--- begin STORED RECORDS ---

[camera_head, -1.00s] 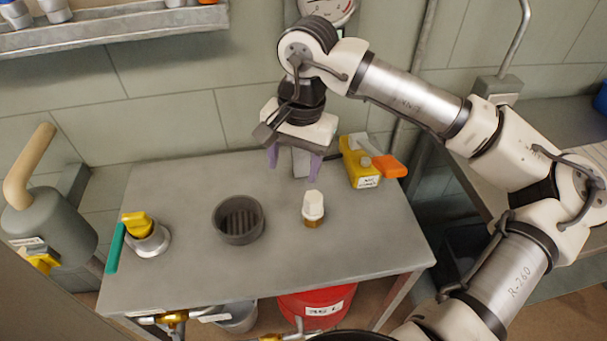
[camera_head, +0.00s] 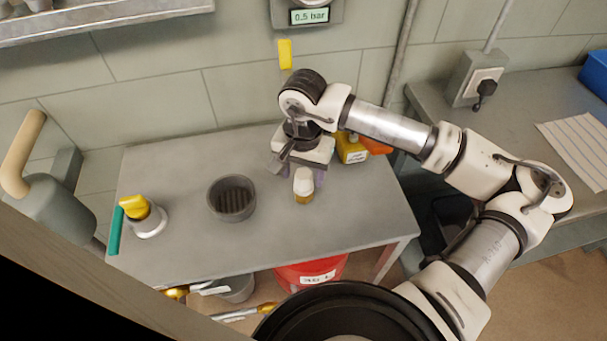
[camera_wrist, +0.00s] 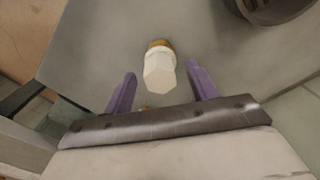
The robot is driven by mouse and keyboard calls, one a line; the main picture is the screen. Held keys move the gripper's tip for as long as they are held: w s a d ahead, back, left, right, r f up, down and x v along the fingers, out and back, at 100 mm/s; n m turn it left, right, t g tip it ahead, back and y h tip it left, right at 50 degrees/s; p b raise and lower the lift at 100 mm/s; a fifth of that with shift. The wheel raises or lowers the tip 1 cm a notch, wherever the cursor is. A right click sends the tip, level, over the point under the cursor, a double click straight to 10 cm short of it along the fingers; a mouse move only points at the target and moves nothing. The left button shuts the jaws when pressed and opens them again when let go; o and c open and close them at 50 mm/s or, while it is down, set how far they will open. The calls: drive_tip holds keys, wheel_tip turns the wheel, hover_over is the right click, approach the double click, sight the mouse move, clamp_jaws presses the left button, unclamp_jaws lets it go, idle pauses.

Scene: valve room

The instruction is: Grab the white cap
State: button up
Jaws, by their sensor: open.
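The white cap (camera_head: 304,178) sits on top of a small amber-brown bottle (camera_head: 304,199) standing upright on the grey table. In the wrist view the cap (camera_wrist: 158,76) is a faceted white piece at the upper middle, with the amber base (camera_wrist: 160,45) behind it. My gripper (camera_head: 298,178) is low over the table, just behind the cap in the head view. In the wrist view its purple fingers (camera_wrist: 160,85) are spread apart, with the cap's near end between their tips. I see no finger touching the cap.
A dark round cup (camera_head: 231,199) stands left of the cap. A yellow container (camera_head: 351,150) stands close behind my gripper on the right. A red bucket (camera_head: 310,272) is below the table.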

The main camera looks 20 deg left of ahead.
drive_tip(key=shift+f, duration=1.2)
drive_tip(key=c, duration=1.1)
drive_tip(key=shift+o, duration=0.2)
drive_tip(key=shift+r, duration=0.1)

--- end STORED RECORDS ---
--- begin STORED RECORDS ---

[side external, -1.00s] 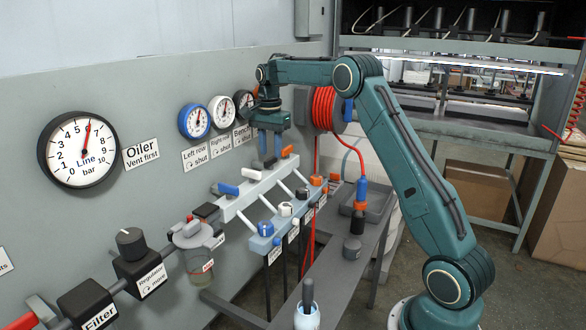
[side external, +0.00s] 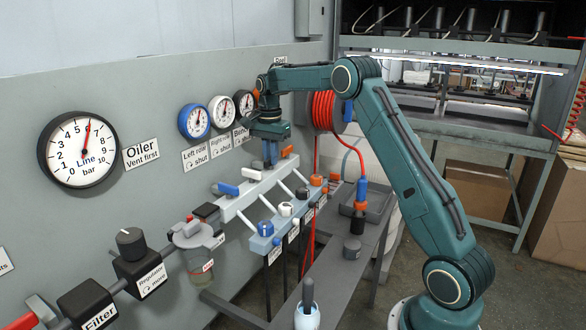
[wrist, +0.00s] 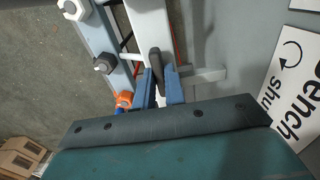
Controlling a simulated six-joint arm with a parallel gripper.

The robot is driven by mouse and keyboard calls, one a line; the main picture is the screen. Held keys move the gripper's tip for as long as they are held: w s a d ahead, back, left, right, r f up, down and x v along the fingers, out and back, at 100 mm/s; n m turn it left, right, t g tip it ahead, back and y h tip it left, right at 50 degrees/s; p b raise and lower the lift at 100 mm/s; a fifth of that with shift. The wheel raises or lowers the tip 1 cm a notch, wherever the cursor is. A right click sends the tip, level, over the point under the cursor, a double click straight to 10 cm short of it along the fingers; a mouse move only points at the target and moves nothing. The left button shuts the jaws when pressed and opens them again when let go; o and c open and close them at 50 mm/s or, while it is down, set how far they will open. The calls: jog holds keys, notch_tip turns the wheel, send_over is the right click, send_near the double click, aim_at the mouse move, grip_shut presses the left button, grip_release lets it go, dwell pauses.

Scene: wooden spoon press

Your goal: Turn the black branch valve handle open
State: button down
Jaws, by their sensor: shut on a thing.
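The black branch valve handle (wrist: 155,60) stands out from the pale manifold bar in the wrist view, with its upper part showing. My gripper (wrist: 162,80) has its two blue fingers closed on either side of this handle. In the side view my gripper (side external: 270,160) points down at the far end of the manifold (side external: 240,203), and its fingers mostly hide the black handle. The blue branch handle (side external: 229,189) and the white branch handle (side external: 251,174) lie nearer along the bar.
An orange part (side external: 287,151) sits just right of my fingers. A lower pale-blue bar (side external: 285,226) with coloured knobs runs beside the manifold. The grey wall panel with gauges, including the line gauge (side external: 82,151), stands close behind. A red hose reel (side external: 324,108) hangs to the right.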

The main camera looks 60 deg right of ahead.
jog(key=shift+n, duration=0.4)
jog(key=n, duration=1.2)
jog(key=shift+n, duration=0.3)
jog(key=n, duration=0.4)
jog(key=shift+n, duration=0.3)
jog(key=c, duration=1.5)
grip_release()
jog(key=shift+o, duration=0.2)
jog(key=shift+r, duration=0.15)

--- end STORED RECORDS ---
--- begin STORED RECORDS ---

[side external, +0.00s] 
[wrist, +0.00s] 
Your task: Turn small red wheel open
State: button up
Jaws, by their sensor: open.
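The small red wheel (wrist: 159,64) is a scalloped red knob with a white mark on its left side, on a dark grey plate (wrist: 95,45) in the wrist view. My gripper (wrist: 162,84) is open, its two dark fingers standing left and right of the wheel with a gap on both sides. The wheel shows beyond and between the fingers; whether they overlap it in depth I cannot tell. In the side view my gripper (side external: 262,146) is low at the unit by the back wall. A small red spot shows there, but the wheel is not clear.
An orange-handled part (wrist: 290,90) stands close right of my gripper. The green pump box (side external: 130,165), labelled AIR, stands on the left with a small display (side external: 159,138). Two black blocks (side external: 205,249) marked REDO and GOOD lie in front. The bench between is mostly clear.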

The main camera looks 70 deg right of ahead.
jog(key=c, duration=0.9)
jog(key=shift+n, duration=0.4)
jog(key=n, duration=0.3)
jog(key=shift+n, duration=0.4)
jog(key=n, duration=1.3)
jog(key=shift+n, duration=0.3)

--- end STORED RECORDS ---

WHAT YOU WILL DO: Everything from the line that contains "[side external, -1.00s]" down to the line that contains "Controlling a simulated" should be written out exactly, end lines too, minus the pictures.

EXPECTED ANSWER:
[side external, -1.00s] 
[side external, +0.00s] 
[wrist, +0.00s] 
Controlling a simulated six-joint arm with a parallel gripper.

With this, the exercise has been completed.